_Information shown_
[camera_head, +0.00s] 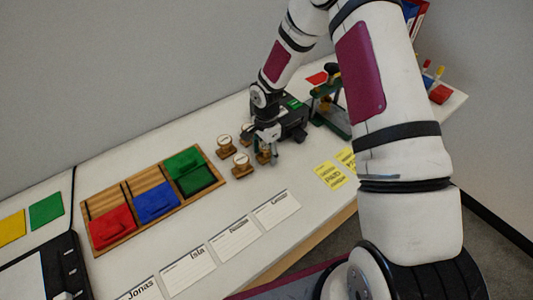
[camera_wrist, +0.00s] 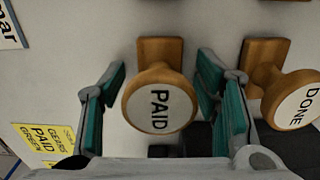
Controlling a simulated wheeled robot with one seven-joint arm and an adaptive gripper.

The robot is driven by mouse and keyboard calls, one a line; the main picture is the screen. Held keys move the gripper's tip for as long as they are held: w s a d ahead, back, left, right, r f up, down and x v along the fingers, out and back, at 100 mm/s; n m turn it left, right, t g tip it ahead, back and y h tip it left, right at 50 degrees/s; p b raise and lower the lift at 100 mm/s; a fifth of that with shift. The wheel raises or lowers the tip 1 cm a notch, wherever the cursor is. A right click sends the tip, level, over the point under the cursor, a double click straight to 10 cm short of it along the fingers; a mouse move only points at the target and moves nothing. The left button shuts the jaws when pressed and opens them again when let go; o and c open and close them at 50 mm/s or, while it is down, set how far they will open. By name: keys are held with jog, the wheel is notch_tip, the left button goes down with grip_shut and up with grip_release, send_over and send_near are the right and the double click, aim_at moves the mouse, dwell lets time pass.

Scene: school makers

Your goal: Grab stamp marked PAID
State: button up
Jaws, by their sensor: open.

_Problem description_
Pictures excluded, repeat exactly the lines from the top of the material through the line with "Scene: school makers", including both of those lines.

_Expected answer_
[camera_head, +0.00s] 
[camera_wrist, +0.00s] 
Controlling a simulated wheeled robot with one seven-joint arm and an adaptive gripper.

The robot is driven by mouse and keyboard calls, one a line; the main picture is the screen. Held keys move the gripper's tip for as long as they are held: w s a d ahead, back, left, right, r f up, down and x v along the fingers, out and back, at 100 mm/s; n m turn it left, right, t g tip it ahead, back and y h tip it left, right at 50 degrees/s; p b raise and lower the lift at 100 mm/s; a fifth of that with shift. The wheel raises or lowers the tip 1 cm a notch, wherever the cursor is. A right click sends the tip, level, over the point under the cursor, a double click straight to 10 cm short of it along the fingers; a mouse move only points at the target and moves nothing. The left button shuts the jaws when pressed and opens them again when let go; o and c open and close them at 50 mm/s or, while it is down, set how far they will open. By name: keys are held with jog, the wheel is notch_tip, the left button goes down with grip_shut and up with grip_release, send_over and send_near are the right and the double click, aim_at moves the mouse, dwell lets time pass.

Scene: school makers

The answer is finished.